THE TASK: Note each line that includes the word "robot". Copy those lines.

^^^^^^^^^^^^^^^^

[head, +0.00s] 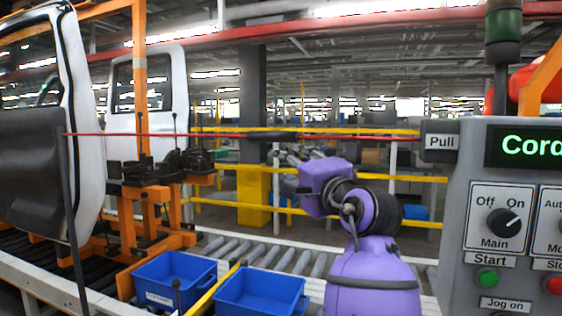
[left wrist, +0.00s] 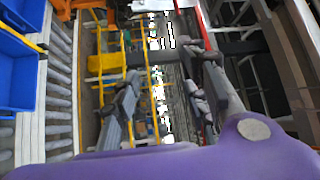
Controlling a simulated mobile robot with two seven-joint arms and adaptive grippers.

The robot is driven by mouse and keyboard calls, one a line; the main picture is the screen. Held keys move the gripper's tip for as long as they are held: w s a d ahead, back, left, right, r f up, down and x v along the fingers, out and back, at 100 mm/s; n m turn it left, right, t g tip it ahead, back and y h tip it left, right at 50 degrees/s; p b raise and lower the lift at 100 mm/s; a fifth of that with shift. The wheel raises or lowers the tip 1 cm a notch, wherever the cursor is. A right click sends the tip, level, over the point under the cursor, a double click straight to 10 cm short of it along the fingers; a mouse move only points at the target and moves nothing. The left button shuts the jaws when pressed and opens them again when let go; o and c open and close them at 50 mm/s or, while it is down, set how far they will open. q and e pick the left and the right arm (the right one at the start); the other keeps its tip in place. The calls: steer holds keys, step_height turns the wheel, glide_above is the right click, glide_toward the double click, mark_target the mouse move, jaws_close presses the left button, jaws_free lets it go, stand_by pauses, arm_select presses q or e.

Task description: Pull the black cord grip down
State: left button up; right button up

^^^^^^^^^^^^^^^^

ANSWER TO THIS PROBLEM:
Controlling a simulated mobile robot with two seven-joint arms and adaptive grippers.
The robot is driven by mouse and keyboard calls, one a line; the main picture is the screen. Held keys move the gripper's tip for as long as they are held: w s a d ahead, back, left, right, r f up, down and x v along the fingers, out and back, at 100 mm/s; n m turn it left, right, t g tip it ahead, back and y h tip it left, right at 50 degrees/s; p b raise and lower the lift at 100 mm/s; a fifth of that with shift. The wheel raises or lowers the tip 1 cm a notch, wherever the cursor is. A right click sends the tip, level, over the point under the cursor, a double click straight to 10 cm short of it along the fingers; a mouse move only points at the target and moves nothing. The left button shuts the jaws when pressed and opens them again when let go; o and c open and close them at 50 mm/s or, while it is down, set how far they will open. q and e pick the left and the right arm (the right one at the start); the other keeps its tip in place. The calls: steer holds keys, step_height turns the wheel, glide_above is the right click, glide_toward the double click, mark_target the mouse move, jaws_close presses the left button, jaws_free lets it go, stand_by pauses, arm_select presses q or e.

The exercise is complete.